▸ **Aim of the exercise**: Take every line from the material that has the word "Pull" in it.

▸ **Data section**:
════

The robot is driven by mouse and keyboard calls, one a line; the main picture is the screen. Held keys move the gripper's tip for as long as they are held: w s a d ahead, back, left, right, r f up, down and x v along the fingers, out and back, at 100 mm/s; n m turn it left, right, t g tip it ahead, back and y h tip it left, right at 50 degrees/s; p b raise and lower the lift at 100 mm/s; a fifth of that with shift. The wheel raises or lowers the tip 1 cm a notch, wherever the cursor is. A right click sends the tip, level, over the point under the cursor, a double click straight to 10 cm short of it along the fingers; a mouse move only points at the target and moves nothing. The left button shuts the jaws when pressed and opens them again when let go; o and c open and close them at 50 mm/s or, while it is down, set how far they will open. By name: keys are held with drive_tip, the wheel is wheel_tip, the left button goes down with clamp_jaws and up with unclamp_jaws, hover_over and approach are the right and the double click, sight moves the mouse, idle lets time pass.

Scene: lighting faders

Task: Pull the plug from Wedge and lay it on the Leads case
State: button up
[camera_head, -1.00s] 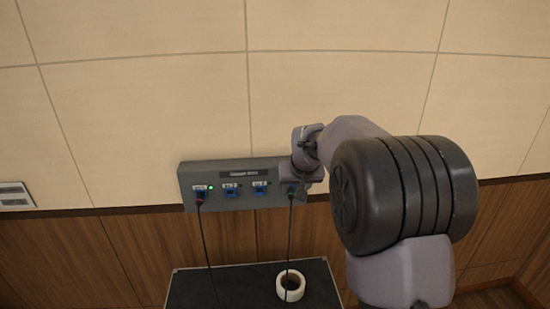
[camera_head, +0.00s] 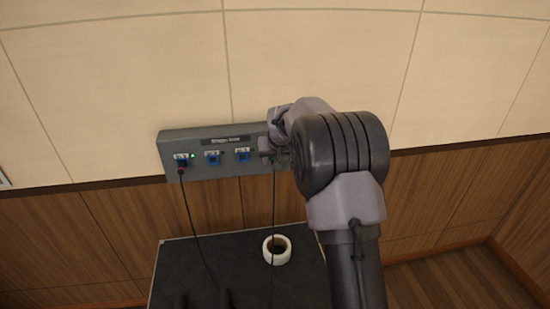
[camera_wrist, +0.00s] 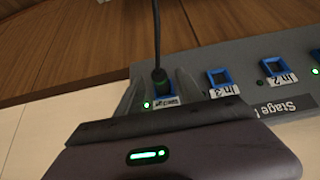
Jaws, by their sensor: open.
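In the head view my gripper (camera_head: 272,153) hides the plug. The black-topped case (camera_head: 215,255) stands below the panel; no name on it is readable.
A white tape roll (camera_head: 277,250) sits on the case beside the hanging cable. Another plug (camera_head: 182,164) with its cable fills the leftmost socket. Two blue sockets (camera_head: 213,158) between are empty. The left part of the case top is mostly clear.

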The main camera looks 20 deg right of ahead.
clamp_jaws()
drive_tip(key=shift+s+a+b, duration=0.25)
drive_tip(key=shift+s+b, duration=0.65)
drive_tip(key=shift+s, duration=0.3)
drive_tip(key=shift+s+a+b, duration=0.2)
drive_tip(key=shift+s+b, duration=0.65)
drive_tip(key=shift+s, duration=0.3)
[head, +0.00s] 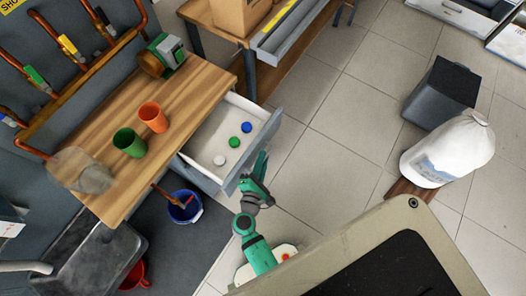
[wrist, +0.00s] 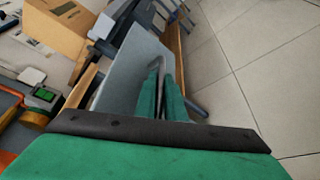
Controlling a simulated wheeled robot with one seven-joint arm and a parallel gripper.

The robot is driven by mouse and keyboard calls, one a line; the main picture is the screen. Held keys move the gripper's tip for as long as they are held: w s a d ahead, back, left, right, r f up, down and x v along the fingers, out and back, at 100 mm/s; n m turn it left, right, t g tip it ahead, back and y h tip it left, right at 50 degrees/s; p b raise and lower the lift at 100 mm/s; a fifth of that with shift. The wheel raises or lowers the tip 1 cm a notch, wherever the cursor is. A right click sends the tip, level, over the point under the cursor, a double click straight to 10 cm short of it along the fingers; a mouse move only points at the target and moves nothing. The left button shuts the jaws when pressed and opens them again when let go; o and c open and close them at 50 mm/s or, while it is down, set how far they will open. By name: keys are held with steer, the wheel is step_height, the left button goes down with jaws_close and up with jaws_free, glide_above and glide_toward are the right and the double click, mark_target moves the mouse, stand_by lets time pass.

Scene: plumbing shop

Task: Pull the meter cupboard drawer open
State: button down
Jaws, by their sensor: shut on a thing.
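The meter cupboard has a wooden top (head: 190,97), and its drawer (head: 207,127) stands well open in the head view. A blue, a green and a white disc lie inside the drawer. My gripper (head: 251,180) is at the outer face of the grey drawer front (head: 264,143). In the wrist view the green fingers of my gripper (wrist: 160,92) are shut on the thin bar handle, in front of the grey drawer front (wrist: 130,72). The fingers and arm hide part of the handle.
A green cup (head: 129,143), an orange cup (head: 153,117) and a green-and-brass meter (head: 162,57) stand on the top. A blue bucket (head: 184,207) is on the floor below. A white sack (head: 447,150) and dark box (head: 440,92) stand right. Tiled floor between is clear.

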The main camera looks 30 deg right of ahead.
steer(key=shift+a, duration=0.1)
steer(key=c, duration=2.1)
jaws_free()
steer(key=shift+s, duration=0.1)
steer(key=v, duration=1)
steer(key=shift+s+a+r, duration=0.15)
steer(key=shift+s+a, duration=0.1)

════

▸ **Solution below**:
Task: Pull the plug from Wedge and lay it on the Leads case
Task: Pull the meter cupboard drawer open

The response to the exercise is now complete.